Tuesday, September 10, 2013

Post-publication peer review and social shaming

Is the peer review system broken? Arguably. Peer review can be frustrating, both in what gets through and what doesn't. So recently there has been been a lot of talk about the virtues of post-publication peer review (e.g. links here, here, and here), where folks on the internet comment on scientific publications after they are public. One suggestion is that post-publication peer review might even one day replace the standard process.

Commenting on papers after they are published has to be a good idea in some form: more discussion of science and more opportunities to correct the record! But I want to argue against using post-publication peer review, at least in its current form, as the primary method of promoting stronger cultural norms for reliable research.

1. Pre-publication peer review is a filter, while post-publication peer review is an audit.  

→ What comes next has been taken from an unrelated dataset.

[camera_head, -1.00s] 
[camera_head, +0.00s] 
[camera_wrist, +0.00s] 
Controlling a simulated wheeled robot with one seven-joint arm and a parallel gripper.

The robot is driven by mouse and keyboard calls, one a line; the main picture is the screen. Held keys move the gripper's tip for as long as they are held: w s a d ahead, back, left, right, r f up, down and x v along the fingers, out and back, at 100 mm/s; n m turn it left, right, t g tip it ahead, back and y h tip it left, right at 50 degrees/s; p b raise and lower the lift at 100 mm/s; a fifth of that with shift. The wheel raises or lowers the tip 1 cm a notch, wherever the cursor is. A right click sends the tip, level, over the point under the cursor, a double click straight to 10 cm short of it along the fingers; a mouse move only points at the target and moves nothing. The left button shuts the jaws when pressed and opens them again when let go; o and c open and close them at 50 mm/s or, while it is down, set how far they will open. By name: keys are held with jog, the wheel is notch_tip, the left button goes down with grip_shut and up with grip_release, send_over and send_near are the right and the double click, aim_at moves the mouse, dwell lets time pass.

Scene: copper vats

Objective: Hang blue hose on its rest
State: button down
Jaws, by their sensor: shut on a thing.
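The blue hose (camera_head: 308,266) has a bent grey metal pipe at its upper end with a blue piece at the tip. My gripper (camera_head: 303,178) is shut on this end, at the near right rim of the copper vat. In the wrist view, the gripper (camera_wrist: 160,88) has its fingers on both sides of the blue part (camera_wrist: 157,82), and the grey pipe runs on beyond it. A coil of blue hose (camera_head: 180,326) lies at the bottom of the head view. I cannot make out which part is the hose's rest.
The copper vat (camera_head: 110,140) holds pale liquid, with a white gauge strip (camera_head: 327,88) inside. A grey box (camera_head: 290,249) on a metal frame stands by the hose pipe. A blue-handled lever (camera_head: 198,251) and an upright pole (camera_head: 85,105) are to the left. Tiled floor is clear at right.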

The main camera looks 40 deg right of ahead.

With few exceptions, peer-review is applied to all submitted papers. And despite variations in the process from journal to journal, the overall approach is quite standard. This uniformity doesn't necessarily lead to perfect decisions, where all the good papers are accepted and bad papers are rejected. Nevertheless, peer review is a filter that is designed to be applied across the board so that the scientific record contains only those findings that "pass through" (consider the implicit filter metaphor!).

When I review a journal article I typically spend at least a couple of hours reading, thinking, and writing. These hours have to be "good hours" when I am concentrating carefully and don't have a lot of disruptions. I would usually rather be working on my own research or going for a walk in the woods. But for a paper to be published, a group of reviewers needs to commit those valuable hours. So I accept review requests out of a sense of obligation or responsibility, whether it's to the editor, the journal, or the field more generally. 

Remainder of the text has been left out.